We have January and July temperature as well as annual precipitation that were interpolated from the nearest weather station as well as the temperature differences ‘Range’. The variables tmp_tetra (average warm season temperature) and elev=elevation were extracted from matching the sites to a climate grid, thus elevation is likely underestimated. Nevertheless, we like to add another categorical variable to describe the highly different situation of the vegetation structure below and above the tree line. The tree line declines in Scandinavia from around 1000 m in the south to a 100 m in the north. We like to focus on the south and considering the generalization of the mountain relief due to gridding set the tree line at 700 m. We can create that new variable as follows:

t_tree = env['elev'] > 0.7
env['is_a_tree'] = np.multiply(t_tree, 1)
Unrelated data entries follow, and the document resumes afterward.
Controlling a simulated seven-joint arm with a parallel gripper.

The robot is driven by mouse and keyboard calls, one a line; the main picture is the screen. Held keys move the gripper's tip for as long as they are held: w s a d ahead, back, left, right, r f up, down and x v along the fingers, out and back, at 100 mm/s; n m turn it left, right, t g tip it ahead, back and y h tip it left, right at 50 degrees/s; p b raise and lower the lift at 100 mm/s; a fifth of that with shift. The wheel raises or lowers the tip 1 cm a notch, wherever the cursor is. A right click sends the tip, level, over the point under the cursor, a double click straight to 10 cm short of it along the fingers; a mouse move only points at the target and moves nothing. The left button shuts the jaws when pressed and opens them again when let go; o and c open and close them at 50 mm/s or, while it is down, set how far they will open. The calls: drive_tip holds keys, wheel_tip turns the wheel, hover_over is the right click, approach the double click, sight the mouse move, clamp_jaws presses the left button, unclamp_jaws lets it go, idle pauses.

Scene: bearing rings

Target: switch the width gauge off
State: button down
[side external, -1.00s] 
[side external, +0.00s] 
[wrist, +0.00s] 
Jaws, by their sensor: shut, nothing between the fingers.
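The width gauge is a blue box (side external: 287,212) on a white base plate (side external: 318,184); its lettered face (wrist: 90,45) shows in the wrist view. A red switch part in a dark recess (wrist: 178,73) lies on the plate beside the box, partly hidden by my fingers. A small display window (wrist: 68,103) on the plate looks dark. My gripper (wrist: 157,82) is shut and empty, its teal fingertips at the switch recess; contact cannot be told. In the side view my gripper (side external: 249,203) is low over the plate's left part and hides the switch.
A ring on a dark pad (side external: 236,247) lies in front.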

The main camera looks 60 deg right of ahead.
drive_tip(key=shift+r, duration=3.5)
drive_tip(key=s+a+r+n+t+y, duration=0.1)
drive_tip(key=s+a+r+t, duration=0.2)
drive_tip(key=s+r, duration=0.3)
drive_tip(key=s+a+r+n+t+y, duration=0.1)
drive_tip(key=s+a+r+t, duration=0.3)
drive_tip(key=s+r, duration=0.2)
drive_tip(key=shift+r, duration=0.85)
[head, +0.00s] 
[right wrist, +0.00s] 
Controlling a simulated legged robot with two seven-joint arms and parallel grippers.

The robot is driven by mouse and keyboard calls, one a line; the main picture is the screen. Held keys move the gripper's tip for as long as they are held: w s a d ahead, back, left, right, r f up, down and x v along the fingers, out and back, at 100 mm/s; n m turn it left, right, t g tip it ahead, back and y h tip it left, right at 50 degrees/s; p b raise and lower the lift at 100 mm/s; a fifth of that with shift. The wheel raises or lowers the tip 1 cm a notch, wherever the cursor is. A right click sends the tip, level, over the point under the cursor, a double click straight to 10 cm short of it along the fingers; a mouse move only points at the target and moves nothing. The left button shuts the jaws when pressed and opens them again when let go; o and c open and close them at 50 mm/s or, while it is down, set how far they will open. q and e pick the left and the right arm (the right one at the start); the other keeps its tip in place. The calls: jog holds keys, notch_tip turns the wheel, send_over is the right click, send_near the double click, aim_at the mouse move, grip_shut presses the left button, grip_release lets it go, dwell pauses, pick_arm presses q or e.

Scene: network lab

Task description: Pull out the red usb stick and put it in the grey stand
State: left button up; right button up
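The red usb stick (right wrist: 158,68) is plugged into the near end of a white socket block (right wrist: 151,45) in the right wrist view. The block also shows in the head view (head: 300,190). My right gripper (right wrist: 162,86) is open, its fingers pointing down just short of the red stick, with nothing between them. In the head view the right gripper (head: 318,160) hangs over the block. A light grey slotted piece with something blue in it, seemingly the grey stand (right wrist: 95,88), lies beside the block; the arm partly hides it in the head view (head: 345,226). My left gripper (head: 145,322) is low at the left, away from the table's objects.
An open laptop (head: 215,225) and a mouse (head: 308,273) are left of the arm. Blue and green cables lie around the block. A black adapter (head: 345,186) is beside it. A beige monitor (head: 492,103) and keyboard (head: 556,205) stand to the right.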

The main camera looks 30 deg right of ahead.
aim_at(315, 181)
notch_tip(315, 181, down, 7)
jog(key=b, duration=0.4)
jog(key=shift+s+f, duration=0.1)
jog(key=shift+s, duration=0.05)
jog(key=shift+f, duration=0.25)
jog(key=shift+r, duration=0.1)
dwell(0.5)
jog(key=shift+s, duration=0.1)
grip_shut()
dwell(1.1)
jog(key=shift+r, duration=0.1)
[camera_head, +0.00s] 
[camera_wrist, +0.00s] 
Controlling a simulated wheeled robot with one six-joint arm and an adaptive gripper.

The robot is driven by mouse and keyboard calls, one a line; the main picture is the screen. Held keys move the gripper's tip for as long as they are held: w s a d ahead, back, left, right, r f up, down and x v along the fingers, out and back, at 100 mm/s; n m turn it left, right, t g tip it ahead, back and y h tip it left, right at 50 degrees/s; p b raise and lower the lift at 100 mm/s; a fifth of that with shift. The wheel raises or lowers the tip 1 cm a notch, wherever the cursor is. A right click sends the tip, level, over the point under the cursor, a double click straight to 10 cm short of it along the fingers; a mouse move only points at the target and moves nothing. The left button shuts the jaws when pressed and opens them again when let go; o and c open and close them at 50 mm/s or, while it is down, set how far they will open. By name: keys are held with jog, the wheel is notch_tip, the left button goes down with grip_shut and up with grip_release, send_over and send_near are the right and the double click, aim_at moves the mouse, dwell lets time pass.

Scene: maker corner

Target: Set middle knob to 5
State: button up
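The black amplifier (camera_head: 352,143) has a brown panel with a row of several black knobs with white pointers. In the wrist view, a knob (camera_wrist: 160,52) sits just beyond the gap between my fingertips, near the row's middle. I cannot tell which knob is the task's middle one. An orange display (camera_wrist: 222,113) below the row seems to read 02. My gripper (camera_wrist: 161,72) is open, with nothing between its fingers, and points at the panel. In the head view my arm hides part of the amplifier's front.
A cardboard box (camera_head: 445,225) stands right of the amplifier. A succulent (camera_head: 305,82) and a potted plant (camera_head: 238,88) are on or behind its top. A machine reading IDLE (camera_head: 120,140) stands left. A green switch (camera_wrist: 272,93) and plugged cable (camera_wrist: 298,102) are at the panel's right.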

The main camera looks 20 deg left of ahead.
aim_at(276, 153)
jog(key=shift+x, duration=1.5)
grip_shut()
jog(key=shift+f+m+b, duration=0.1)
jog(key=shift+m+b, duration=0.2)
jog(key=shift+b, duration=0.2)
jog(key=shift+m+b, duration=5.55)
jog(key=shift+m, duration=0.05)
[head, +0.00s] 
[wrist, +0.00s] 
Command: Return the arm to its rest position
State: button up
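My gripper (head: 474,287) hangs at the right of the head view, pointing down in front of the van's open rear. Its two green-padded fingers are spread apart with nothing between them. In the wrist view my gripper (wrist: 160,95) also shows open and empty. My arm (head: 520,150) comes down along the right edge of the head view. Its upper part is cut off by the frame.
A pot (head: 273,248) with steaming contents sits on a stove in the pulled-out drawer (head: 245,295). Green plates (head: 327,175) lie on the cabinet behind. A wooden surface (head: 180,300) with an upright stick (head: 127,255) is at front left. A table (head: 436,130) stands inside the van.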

The variables we now have assembled in the table have all different units. Already temperature and precipitation are different things and with the two categorical variables we are now using completely different values in the comparison while the absolute differences of these between e.g. temperature and precipitation have no meaning. Thus it is time to standardize the data. One way to do that is using the function in scikit-learn:

from sklearn.preprocessing import StandardScaler
scaler = StandardScaler()
env_s = scaler.fit_transform(env)

Question 12

How does that function standardize the data as a default? Using the same ‘default’ calculate the scandalization for the column ‘is_a_tree’ in python and provide the code. What is the standardized value of a ‘0’ and a ‘1’? Are these numbers exactly the same as the output of StandardScaler()?

Question 13

Adopt the above code and make a cluster analysis of the data with environmental descriptors. 1) How many clusters would you use? Map these clusters as before and interpret the results: 2) Which environmental gradient gave rise to the separation of the two largest clusters? 3) How much did the addition of the two categorical variables influence the clustering? Look into the output or run additional analysis to find all answers.